#### [Prompt]
Begin with the first line of the material and copy each line word for word through the line that contains "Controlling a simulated"; the pictures are left out.

#### [Provided data]
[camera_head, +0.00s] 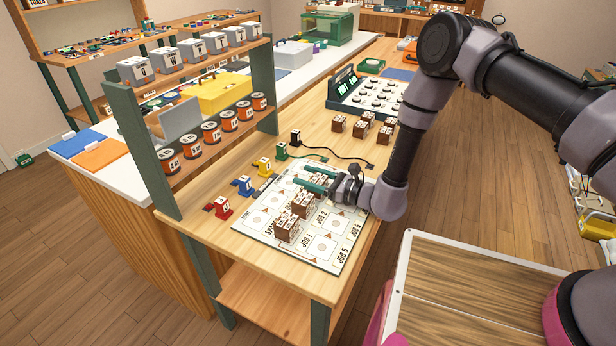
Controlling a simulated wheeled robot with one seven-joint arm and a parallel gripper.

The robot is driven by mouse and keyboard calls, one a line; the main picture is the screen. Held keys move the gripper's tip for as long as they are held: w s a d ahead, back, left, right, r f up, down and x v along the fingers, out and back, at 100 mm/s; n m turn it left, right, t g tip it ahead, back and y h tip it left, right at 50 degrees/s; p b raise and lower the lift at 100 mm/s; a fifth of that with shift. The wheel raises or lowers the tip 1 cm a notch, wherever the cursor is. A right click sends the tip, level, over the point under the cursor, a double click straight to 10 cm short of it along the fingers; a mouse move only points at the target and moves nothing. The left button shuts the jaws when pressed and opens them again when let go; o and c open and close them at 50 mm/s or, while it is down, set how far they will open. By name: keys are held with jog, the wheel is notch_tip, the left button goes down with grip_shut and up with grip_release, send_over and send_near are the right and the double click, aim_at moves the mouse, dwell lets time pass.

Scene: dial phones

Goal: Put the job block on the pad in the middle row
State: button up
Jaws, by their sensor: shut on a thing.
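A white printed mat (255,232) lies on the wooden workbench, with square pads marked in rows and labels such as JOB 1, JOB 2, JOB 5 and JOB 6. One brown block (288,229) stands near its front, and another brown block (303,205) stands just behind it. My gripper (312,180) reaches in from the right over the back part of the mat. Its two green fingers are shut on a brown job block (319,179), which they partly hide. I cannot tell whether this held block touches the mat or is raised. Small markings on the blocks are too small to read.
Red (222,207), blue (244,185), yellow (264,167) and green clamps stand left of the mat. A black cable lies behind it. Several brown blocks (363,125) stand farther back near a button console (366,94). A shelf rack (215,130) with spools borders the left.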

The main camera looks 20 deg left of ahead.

#### [Answer to the task]
[camera_head, +0.00s] 
Controlling a simulated wheeled robot with one seven-joint arm and a parallel gripper.

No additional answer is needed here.